Yaşlı bir amca , eski bir film makinası ve koltuğunun altında (muhtemelen beşinci sınıf kopya) Yeşilçam filmi olan koca bir film makarasıyla  gelir , kapıda paraları toplar ( 10 kuruş muydu ? 25 kuruş mu ? ) herkes sandalyelerine oturur ve karanlık , bozuk sesli bir melodram akmaya başlardı perdede . Başka hiçbir eğlencenin olmadığı o yıllarda çok kötü de olsa tüm  filmlere gider , sinema salonunda makara yaparak eğlenirdik ,.. Bu film gösterimleri  başka okullarda da vardı herhalde ki , Yeşilçam hiç ölmedi , gençler hep el verdiler kötü de olsa tüm filmlere …

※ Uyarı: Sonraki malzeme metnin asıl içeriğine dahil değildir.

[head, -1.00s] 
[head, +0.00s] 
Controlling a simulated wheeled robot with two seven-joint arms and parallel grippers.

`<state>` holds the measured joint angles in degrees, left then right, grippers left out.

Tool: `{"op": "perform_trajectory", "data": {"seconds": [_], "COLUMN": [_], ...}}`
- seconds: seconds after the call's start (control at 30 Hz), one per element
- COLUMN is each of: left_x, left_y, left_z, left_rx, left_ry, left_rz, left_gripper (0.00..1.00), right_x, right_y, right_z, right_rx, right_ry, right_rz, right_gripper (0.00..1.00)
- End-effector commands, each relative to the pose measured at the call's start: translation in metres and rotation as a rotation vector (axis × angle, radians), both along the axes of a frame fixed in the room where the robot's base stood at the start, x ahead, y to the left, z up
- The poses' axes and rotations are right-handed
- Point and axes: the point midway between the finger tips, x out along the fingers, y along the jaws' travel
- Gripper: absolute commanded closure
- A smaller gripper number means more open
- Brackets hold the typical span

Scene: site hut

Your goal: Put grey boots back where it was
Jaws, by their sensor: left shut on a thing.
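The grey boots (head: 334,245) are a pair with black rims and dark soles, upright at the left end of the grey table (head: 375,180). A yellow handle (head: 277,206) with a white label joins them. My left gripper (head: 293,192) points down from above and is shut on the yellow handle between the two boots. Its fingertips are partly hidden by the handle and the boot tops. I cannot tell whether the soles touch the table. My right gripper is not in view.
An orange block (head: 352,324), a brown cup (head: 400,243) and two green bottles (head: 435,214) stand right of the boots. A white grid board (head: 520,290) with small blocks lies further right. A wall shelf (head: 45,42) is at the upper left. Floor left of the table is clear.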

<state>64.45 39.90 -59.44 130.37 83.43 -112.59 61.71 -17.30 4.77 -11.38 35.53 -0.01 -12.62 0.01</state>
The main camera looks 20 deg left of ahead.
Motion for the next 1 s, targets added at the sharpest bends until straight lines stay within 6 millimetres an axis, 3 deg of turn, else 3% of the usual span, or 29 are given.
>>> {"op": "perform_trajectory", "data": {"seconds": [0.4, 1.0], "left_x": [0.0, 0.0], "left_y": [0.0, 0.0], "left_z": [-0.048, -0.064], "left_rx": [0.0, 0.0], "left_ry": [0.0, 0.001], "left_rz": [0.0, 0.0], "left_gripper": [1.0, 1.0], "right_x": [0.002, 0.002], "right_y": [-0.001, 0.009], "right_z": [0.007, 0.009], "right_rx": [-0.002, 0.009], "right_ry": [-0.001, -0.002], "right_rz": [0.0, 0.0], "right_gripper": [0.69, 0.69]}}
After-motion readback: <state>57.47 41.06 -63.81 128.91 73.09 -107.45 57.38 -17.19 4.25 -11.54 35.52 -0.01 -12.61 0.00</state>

Filmlere el verdik Yeşilçamı kurtardık ama Haydarpaşa’yı kurtaramadık ne yazık ki ,..

Şimdilerde Oligarkların eline düşmek , Yeşilçam filmlerinde  hain jönün ! kucağına düşen masum kızların durumundan da beter ,.. bırakın ellerinden  kurtulmayı , kurtarmaya  teşebbüs edeni de doğduğuna pişman ediyorlar …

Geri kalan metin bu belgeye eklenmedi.